# start of EXERCISE INPUTS
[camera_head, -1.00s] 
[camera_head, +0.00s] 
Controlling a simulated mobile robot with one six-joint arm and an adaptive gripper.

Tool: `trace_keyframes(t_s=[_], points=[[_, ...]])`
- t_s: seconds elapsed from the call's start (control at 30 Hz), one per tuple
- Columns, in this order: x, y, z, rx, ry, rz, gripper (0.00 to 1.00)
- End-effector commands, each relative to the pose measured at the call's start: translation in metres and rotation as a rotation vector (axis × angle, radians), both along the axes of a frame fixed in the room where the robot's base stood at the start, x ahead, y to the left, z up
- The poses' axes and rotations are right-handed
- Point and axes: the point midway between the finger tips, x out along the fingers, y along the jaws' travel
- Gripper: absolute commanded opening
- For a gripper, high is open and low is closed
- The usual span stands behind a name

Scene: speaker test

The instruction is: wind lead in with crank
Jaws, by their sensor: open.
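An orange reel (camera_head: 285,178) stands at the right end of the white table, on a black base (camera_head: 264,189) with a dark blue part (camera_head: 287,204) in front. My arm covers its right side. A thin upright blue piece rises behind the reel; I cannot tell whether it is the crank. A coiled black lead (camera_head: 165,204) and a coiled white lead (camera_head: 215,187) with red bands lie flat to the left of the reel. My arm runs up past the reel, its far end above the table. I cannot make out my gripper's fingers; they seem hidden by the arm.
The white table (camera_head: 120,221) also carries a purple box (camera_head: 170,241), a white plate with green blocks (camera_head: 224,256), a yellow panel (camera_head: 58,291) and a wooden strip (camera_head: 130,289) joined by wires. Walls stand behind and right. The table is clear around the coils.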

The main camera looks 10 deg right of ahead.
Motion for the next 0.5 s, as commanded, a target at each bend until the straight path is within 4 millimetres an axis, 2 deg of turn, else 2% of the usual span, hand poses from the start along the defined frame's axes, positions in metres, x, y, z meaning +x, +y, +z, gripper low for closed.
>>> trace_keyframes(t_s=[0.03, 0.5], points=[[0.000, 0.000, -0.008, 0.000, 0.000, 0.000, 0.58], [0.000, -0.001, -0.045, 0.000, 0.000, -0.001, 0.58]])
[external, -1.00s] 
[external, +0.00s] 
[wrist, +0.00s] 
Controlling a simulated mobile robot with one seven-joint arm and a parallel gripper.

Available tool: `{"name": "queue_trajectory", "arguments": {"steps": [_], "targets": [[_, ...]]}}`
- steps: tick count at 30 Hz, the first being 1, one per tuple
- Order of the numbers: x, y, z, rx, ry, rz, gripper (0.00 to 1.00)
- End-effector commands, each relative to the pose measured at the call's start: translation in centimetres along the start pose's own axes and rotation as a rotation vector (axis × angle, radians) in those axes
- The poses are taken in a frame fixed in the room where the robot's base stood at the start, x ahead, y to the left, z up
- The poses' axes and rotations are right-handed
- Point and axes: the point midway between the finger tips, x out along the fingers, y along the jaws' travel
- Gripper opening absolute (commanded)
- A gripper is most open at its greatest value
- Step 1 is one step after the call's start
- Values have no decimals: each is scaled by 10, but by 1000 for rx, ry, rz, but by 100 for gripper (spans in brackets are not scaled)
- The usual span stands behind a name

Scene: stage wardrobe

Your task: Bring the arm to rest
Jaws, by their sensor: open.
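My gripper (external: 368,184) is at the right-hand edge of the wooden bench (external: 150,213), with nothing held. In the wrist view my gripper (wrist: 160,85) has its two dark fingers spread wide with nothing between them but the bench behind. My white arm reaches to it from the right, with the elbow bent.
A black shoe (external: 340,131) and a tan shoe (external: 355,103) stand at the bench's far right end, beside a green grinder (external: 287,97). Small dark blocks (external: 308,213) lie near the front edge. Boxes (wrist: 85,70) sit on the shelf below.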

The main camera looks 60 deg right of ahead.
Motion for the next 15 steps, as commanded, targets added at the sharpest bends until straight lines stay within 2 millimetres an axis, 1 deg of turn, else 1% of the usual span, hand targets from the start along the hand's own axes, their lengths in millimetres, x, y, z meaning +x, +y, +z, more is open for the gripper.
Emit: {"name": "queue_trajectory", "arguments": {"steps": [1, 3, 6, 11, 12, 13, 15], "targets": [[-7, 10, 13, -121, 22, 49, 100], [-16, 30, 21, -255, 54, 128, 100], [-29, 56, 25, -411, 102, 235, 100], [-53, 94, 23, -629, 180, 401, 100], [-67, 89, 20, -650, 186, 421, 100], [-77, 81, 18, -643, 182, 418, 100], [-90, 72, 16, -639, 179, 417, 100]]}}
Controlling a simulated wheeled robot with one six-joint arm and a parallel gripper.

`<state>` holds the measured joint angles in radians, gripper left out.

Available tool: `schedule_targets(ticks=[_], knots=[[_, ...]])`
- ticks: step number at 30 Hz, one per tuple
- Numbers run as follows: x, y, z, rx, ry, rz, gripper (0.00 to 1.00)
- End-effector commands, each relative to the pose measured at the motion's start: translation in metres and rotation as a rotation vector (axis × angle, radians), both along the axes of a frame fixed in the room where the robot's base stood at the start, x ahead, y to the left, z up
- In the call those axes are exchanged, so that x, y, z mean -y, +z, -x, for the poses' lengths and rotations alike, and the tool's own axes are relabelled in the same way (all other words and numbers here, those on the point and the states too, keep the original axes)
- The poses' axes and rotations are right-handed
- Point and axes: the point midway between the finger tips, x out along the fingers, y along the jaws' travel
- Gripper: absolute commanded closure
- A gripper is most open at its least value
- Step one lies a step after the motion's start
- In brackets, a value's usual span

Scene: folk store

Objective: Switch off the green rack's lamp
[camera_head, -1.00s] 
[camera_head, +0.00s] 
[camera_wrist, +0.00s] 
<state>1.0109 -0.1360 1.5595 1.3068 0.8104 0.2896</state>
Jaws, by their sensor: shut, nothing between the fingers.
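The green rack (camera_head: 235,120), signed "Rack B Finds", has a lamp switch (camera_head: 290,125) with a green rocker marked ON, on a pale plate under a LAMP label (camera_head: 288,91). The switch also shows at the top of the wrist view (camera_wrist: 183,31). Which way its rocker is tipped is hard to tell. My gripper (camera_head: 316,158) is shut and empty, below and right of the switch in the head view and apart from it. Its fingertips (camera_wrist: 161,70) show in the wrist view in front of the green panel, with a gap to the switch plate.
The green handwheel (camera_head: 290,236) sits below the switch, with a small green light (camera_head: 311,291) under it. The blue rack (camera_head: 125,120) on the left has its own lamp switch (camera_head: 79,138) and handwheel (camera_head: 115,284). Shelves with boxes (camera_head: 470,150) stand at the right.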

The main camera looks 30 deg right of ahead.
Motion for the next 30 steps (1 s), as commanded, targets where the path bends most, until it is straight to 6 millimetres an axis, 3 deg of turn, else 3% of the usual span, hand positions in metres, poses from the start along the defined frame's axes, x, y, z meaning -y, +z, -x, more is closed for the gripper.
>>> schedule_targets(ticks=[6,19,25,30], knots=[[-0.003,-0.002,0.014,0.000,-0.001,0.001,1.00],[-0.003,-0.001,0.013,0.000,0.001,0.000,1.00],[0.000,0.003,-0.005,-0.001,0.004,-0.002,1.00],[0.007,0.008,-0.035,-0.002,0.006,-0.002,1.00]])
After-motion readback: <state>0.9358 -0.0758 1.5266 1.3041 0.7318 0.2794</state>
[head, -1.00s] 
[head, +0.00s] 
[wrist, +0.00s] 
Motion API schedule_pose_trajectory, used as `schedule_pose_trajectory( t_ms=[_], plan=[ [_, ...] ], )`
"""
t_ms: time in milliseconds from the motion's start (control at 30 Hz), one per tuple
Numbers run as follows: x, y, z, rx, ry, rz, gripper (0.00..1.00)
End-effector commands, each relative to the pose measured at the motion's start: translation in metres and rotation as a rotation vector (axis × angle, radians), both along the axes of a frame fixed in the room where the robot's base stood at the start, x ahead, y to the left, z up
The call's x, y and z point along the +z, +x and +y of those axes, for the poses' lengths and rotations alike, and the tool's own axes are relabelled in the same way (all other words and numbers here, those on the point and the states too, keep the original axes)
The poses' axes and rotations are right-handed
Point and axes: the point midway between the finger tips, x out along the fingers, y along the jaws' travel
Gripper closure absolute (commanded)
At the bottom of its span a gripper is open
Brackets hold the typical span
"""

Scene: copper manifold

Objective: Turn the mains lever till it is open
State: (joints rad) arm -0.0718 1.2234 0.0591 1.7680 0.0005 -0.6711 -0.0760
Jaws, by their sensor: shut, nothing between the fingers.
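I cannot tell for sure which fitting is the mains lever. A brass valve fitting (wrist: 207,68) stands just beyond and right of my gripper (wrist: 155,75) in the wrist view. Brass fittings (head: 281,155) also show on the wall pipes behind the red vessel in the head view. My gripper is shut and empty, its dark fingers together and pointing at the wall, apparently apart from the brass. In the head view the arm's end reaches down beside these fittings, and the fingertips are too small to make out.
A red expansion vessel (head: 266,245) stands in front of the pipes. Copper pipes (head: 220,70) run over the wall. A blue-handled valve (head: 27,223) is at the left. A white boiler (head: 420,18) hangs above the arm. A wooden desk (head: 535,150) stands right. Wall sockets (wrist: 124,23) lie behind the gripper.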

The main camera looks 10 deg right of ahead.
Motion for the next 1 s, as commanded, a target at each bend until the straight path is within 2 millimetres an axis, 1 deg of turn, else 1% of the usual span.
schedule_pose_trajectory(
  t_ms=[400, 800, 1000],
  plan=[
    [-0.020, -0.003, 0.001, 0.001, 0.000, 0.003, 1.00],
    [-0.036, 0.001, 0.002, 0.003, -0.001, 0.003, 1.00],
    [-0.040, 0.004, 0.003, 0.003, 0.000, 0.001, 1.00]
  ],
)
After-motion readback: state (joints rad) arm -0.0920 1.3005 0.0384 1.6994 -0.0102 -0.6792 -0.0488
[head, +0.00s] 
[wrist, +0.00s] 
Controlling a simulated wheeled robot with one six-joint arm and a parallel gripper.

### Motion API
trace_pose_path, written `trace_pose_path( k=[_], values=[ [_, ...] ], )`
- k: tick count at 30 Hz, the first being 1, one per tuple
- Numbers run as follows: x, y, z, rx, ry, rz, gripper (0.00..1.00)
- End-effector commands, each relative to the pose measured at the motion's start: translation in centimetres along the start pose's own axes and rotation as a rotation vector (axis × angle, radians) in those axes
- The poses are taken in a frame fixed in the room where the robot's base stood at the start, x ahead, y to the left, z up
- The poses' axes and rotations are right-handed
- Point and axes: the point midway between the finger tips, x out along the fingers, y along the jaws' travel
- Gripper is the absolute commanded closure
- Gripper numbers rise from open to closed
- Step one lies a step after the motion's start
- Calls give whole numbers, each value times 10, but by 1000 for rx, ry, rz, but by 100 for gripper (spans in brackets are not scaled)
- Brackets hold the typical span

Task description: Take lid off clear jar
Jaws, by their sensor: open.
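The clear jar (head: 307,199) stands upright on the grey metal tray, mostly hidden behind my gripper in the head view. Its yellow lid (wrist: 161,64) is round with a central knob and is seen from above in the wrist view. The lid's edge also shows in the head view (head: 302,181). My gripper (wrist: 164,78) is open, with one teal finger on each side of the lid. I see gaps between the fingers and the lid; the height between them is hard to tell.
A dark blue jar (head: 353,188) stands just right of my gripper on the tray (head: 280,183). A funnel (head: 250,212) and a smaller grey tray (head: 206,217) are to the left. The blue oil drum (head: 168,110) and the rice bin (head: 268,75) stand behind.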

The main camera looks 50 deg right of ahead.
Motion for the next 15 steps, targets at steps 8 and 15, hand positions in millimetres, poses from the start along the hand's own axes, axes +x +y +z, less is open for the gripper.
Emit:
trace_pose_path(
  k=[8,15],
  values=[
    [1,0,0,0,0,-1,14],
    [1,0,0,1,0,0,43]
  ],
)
# end of EXERCISE INPUTS
§ WORK REQUIRED
Go through the listing above and return every line where the word "Scene" occurs.

§ RESPONSE BELOW
Scene: speaker test
Scene: stage wardrobe
Scene: folk store
Scene: copper manifold

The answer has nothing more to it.